After almost a year and a half, I have finally picked up another Dostoevsky. People all over have recommended the company of Prince Myshkin and I think it was high time I finally delved into The Idiot, which I have been intending to read for a really long time now.
While I still have around two-thirds of the book left to finish, I can confidently recommend it to anyone as another masterpiece from my favourite author. After reading his three most famous works – Notes from the Underground, Crime and Punishment, and The Brothers Karamazov, I had the choice between The Idiot and The Possessed. Since I was more inclined to visit Dostoevsky’s inquiry into an innocent mind than his take on the political upheavals in Russia, I fell for Myshkin.
Of what I have read till now, I am thankful to the good sense having prevailed over me to revisit the magical world of Dostoevsky, where gripping stories are not eternally divorced from substantive psychological or philosophical discussion. Starting with White Tiger last year, my reading trend had slowly shifted more towards ‘contemporary fiction’, a genre I had for queer reasons stayed away from earlier. However, in due course the realization has dawned upon me that no reading should be guided by the ‘genre logic’. While the beauty of a Kundera or the relevance of an Adiga deserves all the attention, the omnipotence of a Dostoevsky can be ignored at no cost.
There are very few characters in literature that live with the reader for its impact on his psyche. This is apart from those that become a part, in some ways, of the folklore. Raskalnikov, Ivan, and Alyosha are the kind of characters that will never become as famous as literary characters can be. But for most people who have read and appreciated Dostoevsky’s themes, these live with them eternally; not as people, but as questions. Dostoevsky has the uncanny ability to turn ideas that trouble him or the ones that he contemplates without an answer, into his characters. It is this ‘answerlessness’ that gives Raskalnikov, Ivan, Alyosha, and the like their luster, their opulence. Vision stops at them, the mind is forced to look beyond.
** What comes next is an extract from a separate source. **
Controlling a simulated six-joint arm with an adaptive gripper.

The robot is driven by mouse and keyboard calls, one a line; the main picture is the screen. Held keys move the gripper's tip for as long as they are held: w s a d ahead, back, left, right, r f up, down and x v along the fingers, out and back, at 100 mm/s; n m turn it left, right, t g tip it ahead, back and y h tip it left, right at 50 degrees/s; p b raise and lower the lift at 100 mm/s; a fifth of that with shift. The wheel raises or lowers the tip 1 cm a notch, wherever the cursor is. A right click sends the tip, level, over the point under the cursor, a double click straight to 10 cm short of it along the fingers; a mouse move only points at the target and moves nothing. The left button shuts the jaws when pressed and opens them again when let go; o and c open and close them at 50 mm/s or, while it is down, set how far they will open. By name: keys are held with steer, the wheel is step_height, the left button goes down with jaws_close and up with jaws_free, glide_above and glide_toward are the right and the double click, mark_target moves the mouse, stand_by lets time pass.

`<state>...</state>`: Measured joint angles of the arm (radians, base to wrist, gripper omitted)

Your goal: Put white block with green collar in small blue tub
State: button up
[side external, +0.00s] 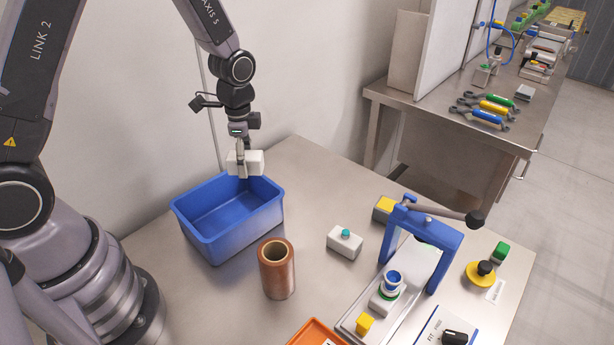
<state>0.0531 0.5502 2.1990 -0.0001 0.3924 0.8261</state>
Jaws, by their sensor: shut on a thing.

Looking beyond, however, is to be an excercise in comprehension. In the last one and a half years that I have known these three questions, every new round of contemplation has brought fresh insights. These insights in turn serve as clues for those eternally unanswerable questions whose impotrance always lie in the act of the attempt to a solution, and never the solution itself. Maybe, that is why Dostoevsky has always been a very ‘involving’ read.
The way the Prince is going, I am sure at the end of it all, I would have added one more to the question bank. I also have an inclination that these characters of Dostoevsky talk across books. In many ways Rakalnikov challenges Alyosha and Prince, while the Prince has a lot to say to Ivan. That, I guess, is something to investigate.